Roberts, William Prowting (DNB00)
|←Roberts, William Hayward||Dictionary of National Biography, 1885-1900, Volume 48
Roberts, William Prowting
|1904 Errata appended.|
ROBERTS, WILLIAM PROWTING (1806–1871), solicitor and trades-union advocate, the youngest son of Thomas Roberts, vicar of Chelmsford, Essex, and master of the grammar school there, was born at Chelmsford in 1806, and educated at Charterhouse School, London, which he entered in 1820. In 1828 he was admitted a solicitor and practised at Bath, and afterwards at Manchester, having an office also in Essex Street, Strand, London. While he was at Bath, in 1838, he became acquainted with Henry Vincent and other leading chartists, and was subsequently closely associated in many agitations for the extension of the franchise and the improvement of the condition of the working classes. He acted as legal adviser to Feargus O'Connor's ‘land bank,’ and his association with that scheme caused him considerable pecuniary loss. From 1843 he was concerned in nearly all the law affairs of the trade unions, and in 1844 was formally appointed by the Miners' Association of Great Britain and Ireland as their standing legal adviser, at 1,000l. a year, his popular title being the ‘miners' attorney-general.’ He was a most able, indefatigable, and pertinacious advocate, and became the ‘terror of many a local bench.’

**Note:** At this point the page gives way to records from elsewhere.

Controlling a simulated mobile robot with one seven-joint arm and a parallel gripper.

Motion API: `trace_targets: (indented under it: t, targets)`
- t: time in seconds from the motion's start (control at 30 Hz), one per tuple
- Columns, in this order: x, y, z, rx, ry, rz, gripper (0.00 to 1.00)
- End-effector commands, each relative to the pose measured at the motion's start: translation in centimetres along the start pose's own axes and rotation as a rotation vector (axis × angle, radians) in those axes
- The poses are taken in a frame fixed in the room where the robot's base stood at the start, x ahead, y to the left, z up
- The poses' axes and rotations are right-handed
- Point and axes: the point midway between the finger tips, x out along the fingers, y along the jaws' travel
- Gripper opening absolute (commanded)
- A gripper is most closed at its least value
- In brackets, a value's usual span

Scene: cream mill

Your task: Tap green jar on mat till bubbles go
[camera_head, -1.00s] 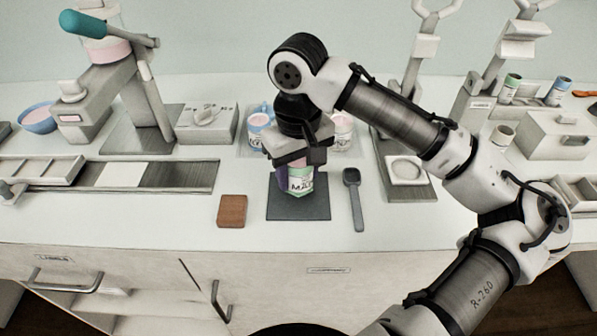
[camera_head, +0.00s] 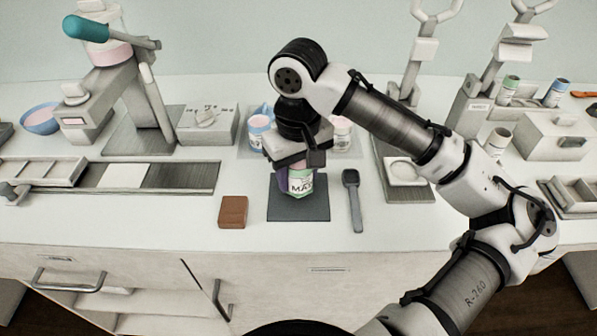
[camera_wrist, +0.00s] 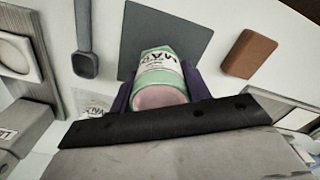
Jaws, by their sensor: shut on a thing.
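The green jar (camera_head: 300,181) has a white label and a pink top surface, seen in the wrist view (camera_wrist: 158,88). My gripper (camera_head: 295,182) is shut on it, with purple fingers on both sides in the wrist view (camera_wrist: 160,90). The jar is upright or nearly so, over the back part of the dark grey mat (camera_head: 298,208). The mat also shows in the wrist view (camera_wrist: 165,25). I cannot tell whether the jar's base touches the mat. Bubbles are too small to make out.
A brown block (camera_head: 233,212) lies left of the mat and a grey spoon (camera_head: 353,200) lies right of it. Behind my gripper stand a blue jar (camera_head: 260,134) and a pink jar (camera_head: 341,134). The counter in front of the mat is clear.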

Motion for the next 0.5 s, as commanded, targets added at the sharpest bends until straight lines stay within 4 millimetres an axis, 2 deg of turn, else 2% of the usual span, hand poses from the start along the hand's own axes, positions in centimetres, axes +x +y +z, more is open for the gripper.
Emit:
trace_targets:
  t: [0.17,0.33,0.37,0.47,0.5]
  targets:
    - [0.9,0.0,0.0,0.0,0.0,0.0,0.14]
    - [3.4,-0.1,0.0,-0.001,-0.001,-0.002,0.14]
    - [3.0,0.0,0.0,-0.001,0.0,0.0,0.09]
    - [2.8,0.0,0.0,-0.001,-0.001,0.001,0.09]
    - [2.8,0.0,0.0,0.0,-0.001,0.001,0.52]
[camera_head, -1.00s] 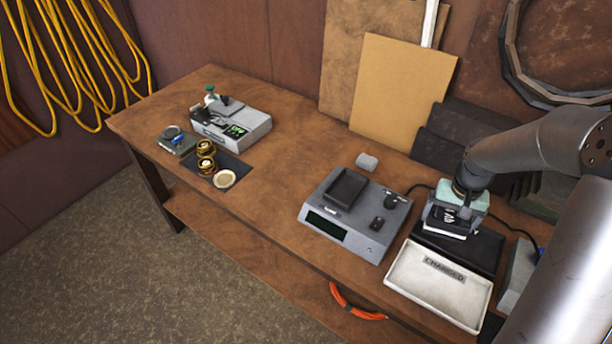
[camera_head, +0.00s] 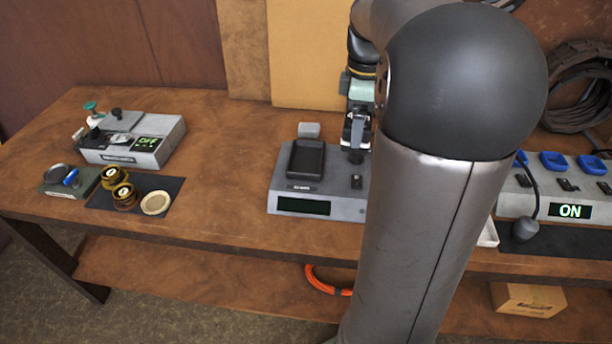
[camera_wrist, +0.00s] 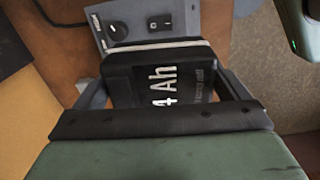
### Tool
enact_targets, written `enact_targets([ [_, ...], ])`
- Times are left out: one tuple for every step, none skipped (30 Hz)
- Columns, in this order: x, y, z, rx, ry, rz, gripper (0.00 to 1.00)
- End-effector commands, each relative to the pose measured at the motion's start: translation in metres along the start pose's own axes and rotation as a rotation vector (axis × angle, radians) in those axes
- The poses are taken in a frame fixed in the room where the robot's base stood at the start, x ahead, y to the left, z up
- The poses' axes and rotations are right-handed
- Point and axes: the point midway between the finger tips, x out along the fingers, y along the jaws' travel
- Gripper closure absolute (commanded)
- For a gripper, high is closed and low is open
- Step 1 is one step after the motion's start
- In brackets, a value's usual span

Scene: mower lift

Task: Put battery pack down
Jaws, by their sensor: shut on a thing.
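A black battery pack (camera_wrist: 165,88) with white "4 Ah" lettering sits between the fingers of my gripper (camera_wrist: 163,100) in the wrist view. My gripper is shut on it. In the head view my gripper (camera_head: 357,128) is at the right back part of a grey bench device (camera_head: 285,190) with a dark screen. My arm hides much of the gripper there, and the pack is hard to make out. The device has a black cradle (camera_head: 306,158) on its left half, which looks empty. Its knob and switch panel (camera_wrist: 138,30) lies just beyond the pack in the wrist view.
A small grey block (camera_head: 309,130) sits behind the cradle. A white tray (camera_head: 488,235) is mostly hidden by my arm. Bare wood (camera_head: 225,150) lies between the left items and the device.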

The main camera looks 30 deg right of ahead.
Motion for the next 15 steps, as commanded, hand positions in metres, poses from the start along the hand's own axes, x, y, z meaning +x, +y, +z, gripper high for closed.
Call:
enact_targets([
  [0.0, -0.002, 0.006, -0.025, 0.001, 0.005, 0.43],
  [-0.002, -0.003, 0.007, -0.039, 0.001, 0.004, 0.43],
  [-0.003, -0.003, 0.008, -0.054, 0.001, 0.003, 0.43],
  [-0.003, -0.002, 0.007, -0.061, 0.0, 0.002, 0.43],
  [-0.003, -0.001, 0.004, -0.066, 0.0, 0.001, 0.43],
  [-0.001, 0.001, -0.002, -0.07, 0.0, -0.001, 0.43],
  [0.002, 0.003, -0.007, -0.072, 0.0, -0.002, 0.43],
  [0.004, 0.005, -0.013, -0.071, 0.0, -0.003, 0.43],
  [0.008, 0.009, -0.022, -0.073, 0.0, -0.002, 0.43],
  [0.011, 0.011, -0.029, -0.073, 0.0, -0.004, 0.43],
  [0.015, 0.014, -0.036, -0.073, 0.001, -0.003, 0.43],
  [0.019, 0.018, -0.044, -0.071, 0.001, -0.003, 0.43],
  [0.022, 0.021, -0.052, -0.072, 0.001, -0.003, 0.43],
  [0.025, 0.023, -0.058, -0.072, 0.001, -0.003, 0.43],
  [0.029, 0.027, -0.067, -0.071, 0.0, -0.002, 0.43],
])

In 1862 and 1863, after a visit to the Holy Land, he delivered lectures on biblical subjects in Manchester and neighbourhood, at the request of local church of England societies. One of the last cases in which he was engaged was the organisation, in 1867, of the defence of the fenians Allen, Larkin, and O'Brien, the so-called Manchester martyrs, who were hanged for the murder of a policeman. He shortly afterwards retired to Heronsgate House, Rickmansworth, Hertfordshire, where he died on 7 Sept. 1871, aged 64, and was buried at Chorley Wood church, Rickmansworth.
He was married twice: first to Mary Moody of Bath; and, secondly, to Mary Alice Hopkins, granddaughter to Dr. Hopkins, bishop of Londonderry, and left children by both marriages.
He published: 1. ‘The Haswell Colliery Explosion, 28 September 1844: Narrative-Report of the Proceedings at the Coroner's Inquest,’ &c., Newcastle-upon-Tyne, 1844. 2. ‘What is a Traveller? Random Chapters on the Sunday Restriction Bill of August 1854,’ 1855. 3. ‘Trade Union Bill, 1871,’ 1871.[Webb's Hist. of Trade-Unionism, 1894, p. 164; Gammage's Chartist Movement, 1894, pp. 79, 180; Holyoake's Sixty Years of an Agitator's Life, i. 105; Parish's List of Carthusians, 1879, p. 198; Beehive, 23 Sept. 1871; information from Rev. C. B. Roberts and Mrs. Stuart (son and daughter of W. P. Roberts), and Sir H. T. Wood.]